Patron Saints of Nothing by Randy Ribay (2021)

I dove into this and finished in two days. Unfamiliar with the author or the title, I had no expectations except the recommendation of my colleague who always has great book ideas. He picked this one for this month’s lit club, and what a good choice. It’s a young adult book, but like so many YAF books, it’s great for adults, too. It’s a coming of age story, a friendship between two cousins, a mystery as one disappears, and a hunt as the other one won’t give up the search. Most of the story takes place in The Philippines where President Duterte’s war on drugs means arresting or even killing drug users or suspected drug users, showing little or no human rights. While this is fiction, it feels like a front row seat to the current Filipino political climate with Duterte’s draconian policies.
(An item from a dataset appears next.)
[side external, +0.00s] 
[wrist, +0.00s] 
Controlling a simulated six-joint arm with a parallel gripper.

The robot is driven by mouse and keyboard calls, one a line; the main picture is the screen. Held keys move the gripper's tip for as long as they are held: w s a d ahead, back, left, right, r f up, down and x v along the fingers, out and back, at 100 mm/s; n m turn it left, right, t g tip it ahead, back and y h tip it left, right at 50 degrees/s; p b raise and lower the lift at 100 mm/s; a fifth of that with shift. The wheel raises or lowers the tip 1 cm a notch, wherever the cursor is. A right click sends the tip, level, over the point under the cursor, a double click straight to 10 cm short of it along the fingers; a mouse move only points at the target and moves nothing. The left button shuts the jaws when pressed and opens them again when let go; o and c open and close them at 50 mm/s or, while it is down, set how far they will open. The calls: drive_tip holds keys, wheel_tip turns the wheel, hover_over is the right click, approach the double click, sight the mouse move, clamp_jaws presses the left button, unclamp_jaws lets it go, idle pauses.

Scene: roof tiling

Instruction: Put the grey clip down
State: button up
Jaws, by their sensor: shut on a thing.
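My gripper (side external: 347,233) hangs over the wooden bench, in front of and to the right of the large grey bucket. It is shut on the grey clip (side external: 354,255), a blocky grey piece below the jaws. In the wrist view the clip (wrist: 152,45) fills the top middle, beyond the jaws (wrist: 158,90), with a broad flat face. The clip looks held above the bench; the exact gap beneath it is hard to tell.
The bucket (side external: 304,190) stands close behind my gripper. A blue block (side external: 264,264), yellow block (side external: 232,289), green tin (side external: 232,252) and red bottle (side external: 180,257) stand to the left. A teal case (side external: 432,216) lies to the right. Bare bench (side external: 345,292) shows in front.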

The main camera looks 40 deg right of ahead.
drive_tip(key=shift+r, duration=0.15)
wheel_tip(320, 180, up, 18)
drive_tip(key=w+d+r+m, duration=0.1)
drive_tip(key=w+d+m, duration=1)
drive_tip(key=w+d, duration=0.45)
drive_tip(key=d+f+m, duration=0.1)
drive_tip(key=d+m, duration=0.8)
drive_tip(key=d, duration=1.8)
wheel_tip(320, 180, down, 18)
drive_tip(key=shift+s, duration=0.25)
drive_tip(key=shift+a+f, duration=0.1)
But like our “tough on crime” policies here in the US, many people love the idea because it sounds good. I mean who doesn’t want crime and drugs to go away? But when we use these phrases that seem like good policies, there’s a lot that people don’t see. In the book, it’s literally rounding up anyone out on the street late at night who even looks like they might be using drugs. They might be hauled to jail or just killed on the spot. With our main character, Jay, a high school senior recently accepted into U of Michigan, it’s a lot to travel to The Philippines, meet the side of the family still living there, and try to understand the culture and their outlook on crime and drugs. Captivating story and good writing–a National Book Award Finalist.